Directions: In the entries below, find the line containing "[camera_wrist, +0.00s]" and the line containing "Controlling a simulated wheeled". Copy those two lines and everything between them exactly, and only that.

Input material:
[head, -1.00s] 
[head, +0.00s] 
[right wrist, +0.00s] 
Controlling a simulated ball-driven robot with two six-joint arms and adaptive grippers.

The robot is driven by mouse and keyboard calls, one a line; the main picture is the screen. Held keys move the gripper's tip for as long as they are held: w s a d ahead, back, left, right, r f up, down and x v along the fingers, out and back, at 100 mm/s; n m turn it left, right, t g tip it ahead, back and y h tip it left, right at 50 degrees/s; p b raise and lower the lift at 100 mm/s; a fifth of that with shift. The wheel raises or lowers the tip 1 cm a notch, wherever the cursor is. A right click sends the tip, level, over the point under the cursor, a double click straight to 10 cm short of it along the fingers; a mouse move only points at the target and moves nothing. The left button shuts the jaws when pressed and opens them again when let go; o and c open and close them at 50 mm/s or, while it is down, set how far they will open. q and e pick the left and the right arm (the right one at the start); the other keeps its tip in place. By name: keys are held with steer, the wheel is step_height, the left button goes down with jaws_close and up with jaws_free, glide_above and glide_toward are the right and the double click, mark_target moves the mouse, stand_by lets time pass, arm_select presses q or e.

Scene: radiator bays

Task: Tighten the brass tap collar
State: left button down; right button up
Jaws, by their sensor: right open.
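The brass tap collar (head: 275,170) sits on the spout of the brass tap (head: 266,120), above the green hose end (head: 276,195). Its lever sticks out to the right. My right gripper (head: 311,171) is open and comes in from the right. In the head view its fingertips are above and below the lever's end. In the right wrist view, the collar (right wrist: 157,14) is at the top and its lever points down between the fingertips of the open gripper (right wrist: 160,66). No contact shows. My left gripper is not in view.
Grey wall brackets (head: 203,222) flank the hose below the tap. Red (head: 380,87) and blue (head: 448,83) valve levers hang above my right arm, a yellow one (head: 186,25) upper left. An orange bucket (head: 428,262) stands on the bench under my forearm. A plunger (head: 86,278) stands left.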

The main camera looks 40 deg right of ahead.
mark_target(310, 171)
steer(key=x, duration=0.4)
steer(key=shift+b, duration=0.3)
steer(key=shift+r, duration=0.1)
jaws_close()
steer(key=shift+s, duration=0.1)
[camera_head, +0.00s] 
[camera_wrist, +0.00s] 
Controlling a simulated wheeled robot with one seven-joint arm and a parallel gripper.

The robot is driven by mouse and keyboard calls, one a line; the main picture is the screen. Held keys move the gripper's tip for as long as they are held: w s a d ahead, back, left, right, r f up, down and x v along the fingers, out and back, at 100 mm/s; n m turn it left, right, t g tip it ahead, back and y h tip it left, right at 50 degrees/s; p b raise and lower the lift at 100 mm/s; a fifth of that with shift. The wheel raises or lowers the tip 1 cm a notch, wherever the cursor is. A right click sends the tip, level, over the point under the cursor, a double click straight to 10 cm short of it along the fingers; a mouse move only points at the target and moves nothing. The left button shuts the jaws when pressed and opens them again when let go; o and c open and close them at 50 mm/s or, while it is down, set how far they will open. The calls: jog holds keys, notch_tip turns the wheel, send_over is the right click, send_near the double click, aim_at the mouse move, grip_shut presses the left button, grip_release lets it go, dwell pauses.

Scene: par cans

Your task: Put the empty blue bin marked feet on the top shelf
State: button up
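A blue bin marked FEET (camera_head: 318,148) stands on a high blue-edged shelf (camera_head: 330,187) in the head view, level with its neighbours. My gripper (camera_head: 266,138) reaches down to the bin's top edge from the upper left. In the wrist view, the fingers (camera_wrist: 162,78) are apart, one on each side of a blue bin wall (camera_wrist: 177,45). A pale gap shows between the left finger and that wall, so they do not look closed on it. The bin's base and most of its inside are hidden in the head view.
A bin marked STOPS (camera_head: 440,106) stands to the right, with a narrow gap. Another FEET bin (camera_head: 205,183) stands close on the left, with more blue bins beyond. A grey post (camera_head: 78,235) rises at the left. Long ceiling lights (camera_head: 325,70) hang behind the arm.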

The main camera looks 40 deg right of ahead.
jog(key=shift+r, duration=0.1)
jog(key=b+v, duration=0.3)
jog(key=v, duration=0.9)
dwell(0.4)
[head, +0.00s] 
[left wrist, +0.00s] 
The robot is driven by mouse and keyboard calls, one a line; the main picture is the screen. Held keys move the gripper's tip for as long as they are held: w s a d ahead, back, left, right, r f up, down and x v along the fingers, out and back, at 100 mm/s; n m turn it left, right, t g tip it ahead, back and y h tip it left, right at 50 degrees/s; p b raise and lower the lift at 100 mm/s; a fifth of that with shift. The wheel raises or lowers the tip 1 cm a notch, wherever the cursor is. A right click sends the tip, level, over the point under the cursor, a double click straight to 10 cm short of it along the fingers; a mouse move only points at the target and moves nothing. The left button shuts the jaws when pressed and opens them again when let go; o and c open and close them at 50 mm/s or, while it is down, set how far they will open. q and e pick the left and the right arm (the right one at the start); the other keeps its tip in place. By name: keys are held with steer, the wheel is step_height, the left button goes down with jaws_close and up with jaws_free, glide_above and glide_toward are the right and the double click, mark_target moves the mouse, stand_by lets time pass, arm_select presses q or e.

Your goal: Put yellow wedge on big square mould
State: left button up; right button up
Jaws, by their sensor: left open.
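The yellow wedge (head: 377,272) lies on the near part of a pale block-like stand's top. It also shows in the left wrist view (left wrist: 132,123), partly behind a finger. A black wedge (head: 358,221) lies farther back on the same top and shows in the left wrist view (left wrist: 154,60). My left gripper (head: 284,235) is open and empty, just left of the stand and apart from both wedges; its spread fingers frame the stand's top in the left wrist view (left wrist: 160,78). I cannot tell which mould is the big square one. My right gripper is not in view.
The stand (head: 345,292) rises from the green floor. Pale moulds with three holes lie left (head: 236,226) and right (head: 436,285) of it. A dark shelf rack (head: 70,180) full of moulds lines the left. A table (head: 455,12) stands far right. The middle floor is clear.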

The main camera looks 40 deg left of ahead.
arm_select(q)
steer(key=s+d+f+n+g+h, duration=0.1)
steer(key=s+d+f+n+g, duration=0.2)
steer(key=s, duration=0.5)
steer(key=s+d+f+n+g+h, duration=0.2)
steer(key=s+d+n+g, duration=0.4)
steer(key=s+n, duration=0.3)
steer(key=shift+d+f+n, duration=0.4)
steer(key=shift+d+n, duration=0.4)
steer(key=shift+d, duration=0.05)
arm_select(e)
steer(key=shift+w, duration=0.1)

Answer for this exercise:
[camera_wrist, +0.00s] 
Controlling a simulated wheeled robot with one seven-joint arm and a parallel gripper.

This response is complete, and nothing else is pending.